02/01/2023
We are profoundly sad to announce the passing of our founding law partner, Arthur Swanson. For law partners Todd Gardner and Peter Meyers, aside from their own parents, Art was their most loved and important mentor, both personally and professionally. Art was also, in his 88th year, building a terrific mentoring relationship with our the firm’s newest partner, Dylan Cohon. Despite his retirement in the late 1990s, Art was involved with the work and life of our firm on a weekly basis and we will all dearly miss his love and guidance. It is impossible to fully describe how truly important Art was to each of us here at Swanson Gardner Meyers.
Above all else, Art was a fierce advocate for our firm’s clients and its employees. From the firm’s founding in the 1970s, Art created a culture here that values hardworking, conscientious, loyal employees who we treat as family. He believed, as we do, in giving our legal staff the responsibility and authority to get things done for our clients. Art was a wonderful listener and gave his time and attention generously.

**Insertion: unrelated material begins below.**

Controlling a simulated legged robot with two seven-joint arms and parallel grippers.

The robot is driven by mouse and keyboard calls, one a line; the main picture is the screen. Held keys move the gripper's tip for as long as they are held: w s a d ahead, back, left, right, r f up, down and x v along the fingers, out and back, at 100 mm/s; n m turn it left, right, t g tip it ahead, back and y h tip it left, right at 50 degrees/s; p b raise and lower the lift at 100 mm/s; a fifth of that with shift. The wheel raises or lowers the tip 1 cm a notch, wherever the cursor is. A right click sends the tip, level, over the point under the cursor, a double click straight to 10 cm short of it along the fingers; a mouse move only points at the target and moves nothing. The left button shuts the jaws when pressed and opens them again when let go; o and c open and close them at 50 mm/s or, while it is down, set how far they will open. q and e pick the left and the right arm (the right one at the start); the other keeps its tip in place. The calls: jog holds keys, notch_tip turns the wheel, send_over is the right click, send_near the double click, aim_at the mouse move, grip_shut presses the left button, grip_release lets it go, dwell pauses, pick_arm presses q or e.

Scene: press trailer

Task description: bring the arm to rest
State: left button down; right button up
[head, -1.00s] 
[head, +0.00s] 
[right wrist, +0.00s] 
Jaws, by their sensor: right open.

Art built one of the original solo plaintiff practices in King County and he was of a generation whose work ethic was forged in difficult economic circumstances. He was born in South Dakota in 1934 during the Great Depression where his family were farmers and sheep herders. To escape the Dust Bowl, they moved when Art was a year old to Long Beach, Washington. His father worked in the sawmills in South Bend. His mother maintained the family property in Raymond until her passing only a few years ago. Art attended Willapa Valley High School in Raymond where he played basketball and football despite contracting polio at the age of 15, which compromised one of his legs.
Art went straight to Washington State University out of high school and graduated in 1956. He was in the Air Force ROTC, but served in the US Army after the Air Force washed him out because of his leg. In the Army, Art proved to be a talented rifleman and made the Fourth Army Rifle Team, competing in the nationals at Fort Chaffee. He was proud of his military service, and the walls of his office here at the firm have always displayed his medals and other momentos of his time in the Army.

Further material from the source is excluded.